Fake Chinese Parts 'Found In US Planes'

More than a million fake electronic parts from China have been found in US military aircraft, posing a risk to national security, an investigation has revealed.
A report by the US Senate uncovered 1,800 cases of bogus parts - including some in special operations helicopters and the US Air Force’s largest cargo plane.
The total number of individual components involved in these cases exceeded one million, the Committee on Armed Services publication said.
“This flood of counterfeit parts, overwhelmingly from China, threatens national security, the safety of our troops and American jobs,” committee chairman Senator Carl Levin said.
“It underscores China’s failure to police the blatant market in counterfeit parts - a failure China should rectify,” he added.
As part of a year-long investigation , the US Government Accountability Office created a fictitious company and purchased electronic parts on the internet.
Of the 16 items bought, all were counterfeit and some had bogus identification numbers.
The components came from suppliers based in China - which Senator Levin described as the “epicentre of electronic part counterfeiting”.
The report accused Beijing of openly allowing counterfeiting operations, and said attempts by officials to get visas to travel to China as part of the probe had failed.
US authorities and contract companies contributed to the problem by not detecting the fakes and routinely failing to report them, the report said.
The Defense Department was also criticised for lacking “knowledge of the scope and impact of counterfeit parts on critical defence systems”.
Committee member Senator John McCain said the prevalence of bogus parts made the country vulnerable and posed a risk to “our security and the lives of the men and women who protect it”.
“The Department of Defense and its contractors must attack this problem more aggressively, particularly since counterfeiters are becoming better at shielding their dangerous fakes from detection,” he said.
The fakes included parts in the electromagnetic interference filters used in night missions and in the operation of “hellfire” missiles on SH-60B Navy helicopters.
They were also found in memory chips in the display systems of C-17 Globemaster III and C-130J military cargo planes, and in the Navy P-8A Poseidon aircraft.

Source:

http://uk.news.yahoo.com/fake-chinese-parts-found-us-planes-103012001.html

Another report on the fakes, all though it trys to focus its blame on the Chinese (as well as Britain and Canada) it does also say that they do not vet their suppliers, hmmmm penny pinching again, just look for the cheapest.

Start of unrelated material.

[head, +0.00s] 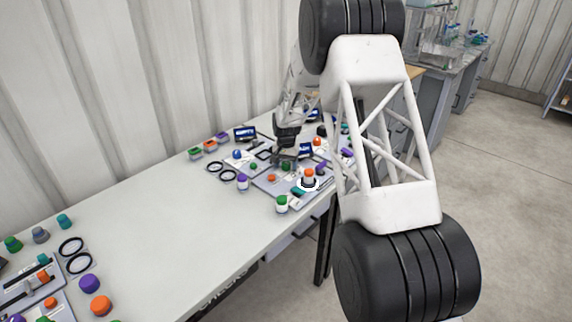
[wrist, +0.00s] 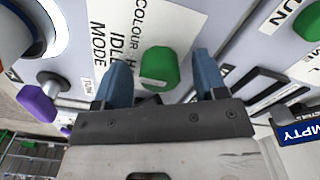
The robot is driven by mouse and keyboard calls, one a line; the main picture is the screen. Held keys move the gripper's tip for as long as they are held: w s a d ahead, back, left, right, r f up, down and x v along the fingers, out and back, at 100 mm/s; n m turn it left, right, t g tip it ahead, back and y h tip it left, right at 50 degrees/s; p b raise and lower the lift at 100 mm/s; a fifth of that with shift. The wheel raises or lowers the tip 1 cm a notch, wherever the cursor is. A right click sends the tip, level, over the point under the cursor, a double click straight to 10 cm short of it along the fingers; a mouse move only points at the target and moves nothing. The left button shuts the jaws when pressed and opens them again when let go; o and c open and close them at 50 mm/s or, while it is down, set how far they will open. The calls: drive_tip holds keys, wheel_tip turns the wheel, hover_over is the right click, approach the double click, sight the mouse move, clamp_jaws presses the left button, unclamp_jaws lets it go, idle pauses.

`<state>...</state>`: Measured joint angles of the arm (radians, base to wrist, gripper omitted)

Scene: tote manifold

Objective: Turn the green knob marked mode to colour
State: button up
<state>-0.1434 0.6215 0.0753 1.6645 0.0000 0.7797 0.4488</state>
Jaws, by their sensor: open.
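The green knob (wrist: 160,67) sits on a pale panel in the wrist view. A white label (wrist: 130,35) beside it reads COLOUR, IDLE and MODE, partly cut off by the frame edge. My gripper (wrist: 157,80) is open, with one blue finger on each side of the knob and a gap showing at both sides. I cannot tell whether either finger touches it. In the head view my gripper (head: 285,160) is over the panel on the bench, and the green knob (head: 286,167) shows small just under it.
A purple knob (wrist: 38,103) and another green knob (wrist: 307,22) flank the gripper in the wrist view. A blue display (wrist: 300,131) is at the right. On the bench (head: 160,220), bottles and black rings (head: 222,172) stand near the panel. The bench's middle is clear.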

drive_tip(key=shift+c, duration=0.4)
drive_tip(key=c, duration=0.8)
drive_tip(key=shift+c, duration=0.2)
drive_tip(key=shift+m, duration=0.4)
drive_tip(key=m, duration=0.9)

Which military in their right mind also goes shopping on the internet (no doubt ebay) looking for new parts for its aircraft and missiles.

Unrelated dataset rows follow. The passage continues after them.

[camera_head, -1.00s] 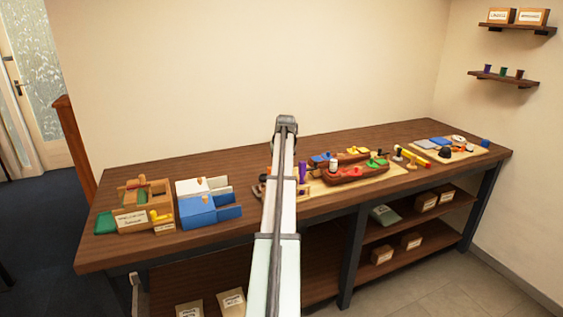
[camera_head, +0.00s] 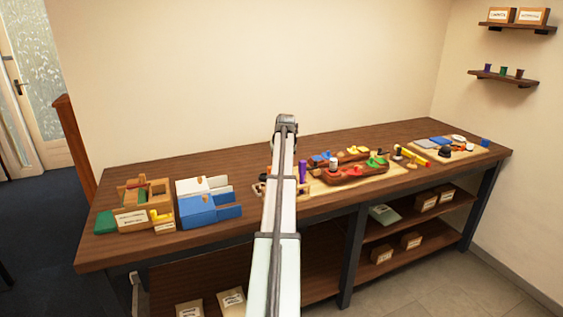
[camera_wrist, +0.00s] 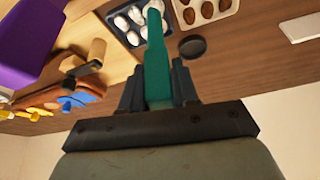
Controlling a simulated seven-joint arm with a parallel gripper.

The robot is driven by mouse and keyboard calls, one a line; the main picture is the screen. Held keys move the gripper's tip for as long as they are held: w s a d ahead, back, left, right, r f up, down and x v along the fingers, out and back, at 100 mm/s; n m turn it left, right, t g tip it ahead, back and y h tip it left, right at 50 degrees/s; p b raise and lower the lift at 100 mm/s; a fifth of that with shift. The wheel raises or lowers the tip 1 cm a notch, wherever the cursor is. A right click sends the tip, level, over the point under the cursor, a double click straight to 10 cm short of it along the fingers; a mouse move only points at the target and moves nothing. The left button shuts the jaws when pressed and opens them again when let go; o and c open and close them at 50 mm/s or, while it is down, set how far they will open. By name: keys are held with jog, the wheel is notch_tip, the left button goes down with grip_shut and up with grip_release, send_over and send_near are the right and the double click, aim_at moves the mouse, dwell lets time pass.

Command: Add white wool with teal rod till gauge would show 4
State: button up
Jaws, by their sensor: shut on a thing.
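My gripper (camera_wrist: 157,78) is shut on the teal rod (camera_wrist: 157,55) in the wrist view. The rod's far end reaches over a dark tray (camera_wrist: 133,42) of white wool tufts (camera_wrist: 136,13). I cannot tell whether its tip touches the wool, and no tuft clearly clings to it. In the head view my arm hides the gripper, the rod and the wool tray. I cannot make out a gauge or its reading in either view.
A pale tray (camera_wrist: 181,27) of brown tufts and a round dark disc (camera_wrist: 193,47) lie near the wool. A purple object (camera_wrist: 25,40) stands at left. Reddish-brown forms (camera_head: 345,175) with coloured pieces lie right of my arm. A blue box (camera_head: 205,210) stands left.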

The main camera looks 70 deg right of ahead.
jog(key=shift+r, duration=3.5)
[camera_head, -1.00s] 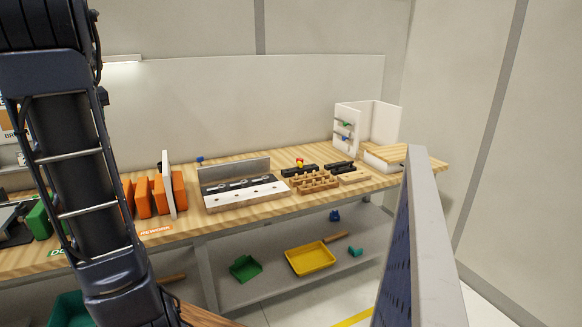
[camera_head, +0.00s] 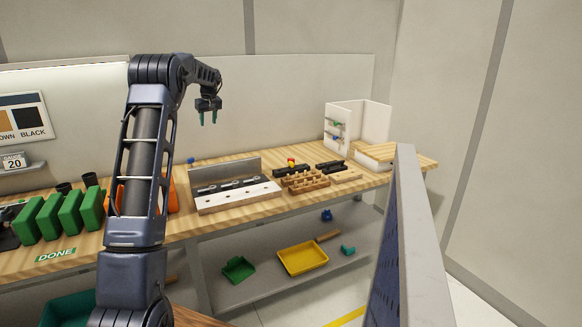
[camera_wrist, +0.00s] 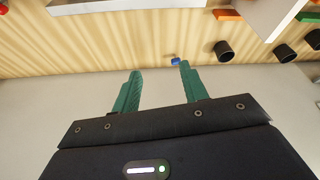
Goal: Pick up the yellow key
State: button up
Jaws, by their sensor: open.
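I cannot make out a yellow key for certain. A small red-and-yellow item (camera_head: 291,163) stands by a black block on the wooden bench, too small to identify. A white corner stand (camera_head: 377,127) at the bench's far right end has small green and blue pieces on its left panel. My gripper (camera_head: 208,118) hangs above the back of the bench, fingers down, left of these things. Its green fingers also show in the wrist view (camera_wrist: 160,85), apart and with nothing between them.
A metal fixture (camera_head: 232,187) and a wooden slotted tray (camera_head: 304,182) stand on the bench (camera_head: 180,226). Green blocks (camera_head: 70,211) stand at left. A yellow tray (camera_head: 303,258) lies on the lower shelf. A grey panel (camera_head: 420,240) rises at front right. A small blue item (camera_wrist: 175,61) lies near the bench's back edge.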

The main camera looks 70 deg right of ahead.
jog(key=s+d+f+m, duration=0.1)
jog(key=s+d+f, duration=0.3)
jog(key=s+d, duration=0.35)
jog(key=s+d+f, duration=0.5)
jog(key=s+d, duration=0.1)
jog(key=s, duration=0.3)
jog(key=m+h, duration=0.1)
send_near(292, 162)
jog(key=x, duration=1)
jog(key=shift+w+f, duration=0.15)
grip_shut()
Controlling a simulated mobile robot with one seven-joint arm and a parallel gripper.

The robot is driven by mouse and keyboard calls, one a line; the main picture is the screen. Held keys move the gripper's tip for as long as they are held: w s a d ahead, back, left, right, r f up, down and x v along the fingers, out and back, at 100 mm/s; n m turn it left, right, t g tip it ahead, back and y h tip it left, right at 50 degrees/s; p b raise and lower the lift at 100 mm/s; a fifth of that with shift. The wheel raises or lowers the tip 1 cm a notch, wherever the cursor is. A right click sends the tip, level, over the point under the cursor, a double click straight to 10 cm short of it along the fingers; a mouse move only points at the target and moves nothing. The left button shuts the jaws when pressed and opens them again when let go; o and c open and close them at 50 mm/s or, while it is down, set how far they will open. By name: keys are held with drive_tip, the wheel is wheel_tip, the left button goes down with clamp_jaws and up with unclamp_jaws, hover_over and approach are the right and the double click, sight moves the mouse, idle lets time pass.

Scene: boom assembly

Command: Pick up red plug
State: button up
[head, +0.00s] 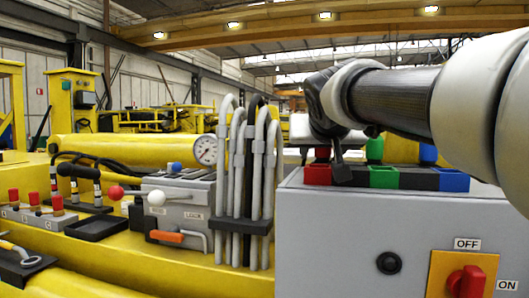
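What looks like the top of the red plug (322,153) shows just behind the red square holder (318,174) at the left end of the row on the grey cabinet. Most of it is hidden by the holder and my arm. My gripper (337,153) points down just right of the red plug, at the left end of the row. Only a dark finger shows, and I cannot tell whether it touches the plug or how wide the gripper is.
A green plug (374,149) and a blue plug (428,153) stand farther right, behind the green holder (384,177) and blue holder (452,180). Upright grey hoses (238,170) rise left of the cabinet (330,230). A red switch (466,282) is on its front.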

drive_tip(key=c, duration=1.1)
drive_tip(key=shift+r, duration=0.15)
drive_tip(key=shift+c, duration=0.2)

Flood of Fake Chinese Parts in US Military Gear
Tuesday, 22 May 2012 08:30 PM
Fake electronic parts are widespread in key U.S. military systems and threaten national security, with China the top source for bogus gear, a U.S. Senate investigation has concluded.
The year-long probe by the Senate Armed Services Committee found counterfeit electronic parts from China in the Air Force’s C-130J cargo plane, in assemblies for Special Operations helicopters and in the Navy’s Poseidon surveillance plane, the panel said in its report released on Monday.
The investigation found 1,800 incidents of bogus parts in the Department of Defense supply chain in 2009 and 2010. The total number of suspected fake parts in those cases topped 1 million, it said.
“The failure of a single electronic part can leave a soldier, sailor, airman or Marine vulnerable at the worst possible time,” the report said.
“Unfortunately, a flood of counterfeit electronic parts has made it a lot harder to prevent that from happening.”
Besides creating national security and safety risks, the fake parts drive up costs. The price tag for replacing a bogus memory device in a Missile Defense Agency missile, for example, was $2.7 million.
The probe found that reporting into a Defense Department program set up to identify fake parts was “severely lacking.” Only 271 reports of suspect counterfeit parts were filed with the program in the 2009-2010 period that the Armed Services Committee examined.
China was the source for 70 percent of the more than 100 incidents of bogus equipment the committee traced back through the supply chain, followed by Britain and Canada, the Senate panel concluded.
China has failed to take steps to halt counterfeiting and the Pentagon did not know the scope and impact of fake parts, it said. The defense industry’s reliance on unvetted distributors raises risks for national security and for U.S. service personnel, it added.

Well, anytime one gets sloppy in vetting of suppliers, this will happen. The possibility for damage to the National defense is horrific, and the risk unacceptable. Not so many years ago, counterfeit jet engine parts started to find their way into the civilian/commercial supply line, and these very substandard turbine parts cause some catastrophic engine failures. These parts appeared to be genuine in all respects, but once they began to come apart, tests of metallurgy, and fabrication showed them to be cleverly copied fakes.

Its not as if this is a new thing, I can remember in the 1970’s and several airliners had engines fall off in flight. It was traced iirc to an Italian or Spanish company that instead of destroying the fasteners used to hold the engines onto the aircraft after they had been used, they were cleaning them up and re-selling them as new parts.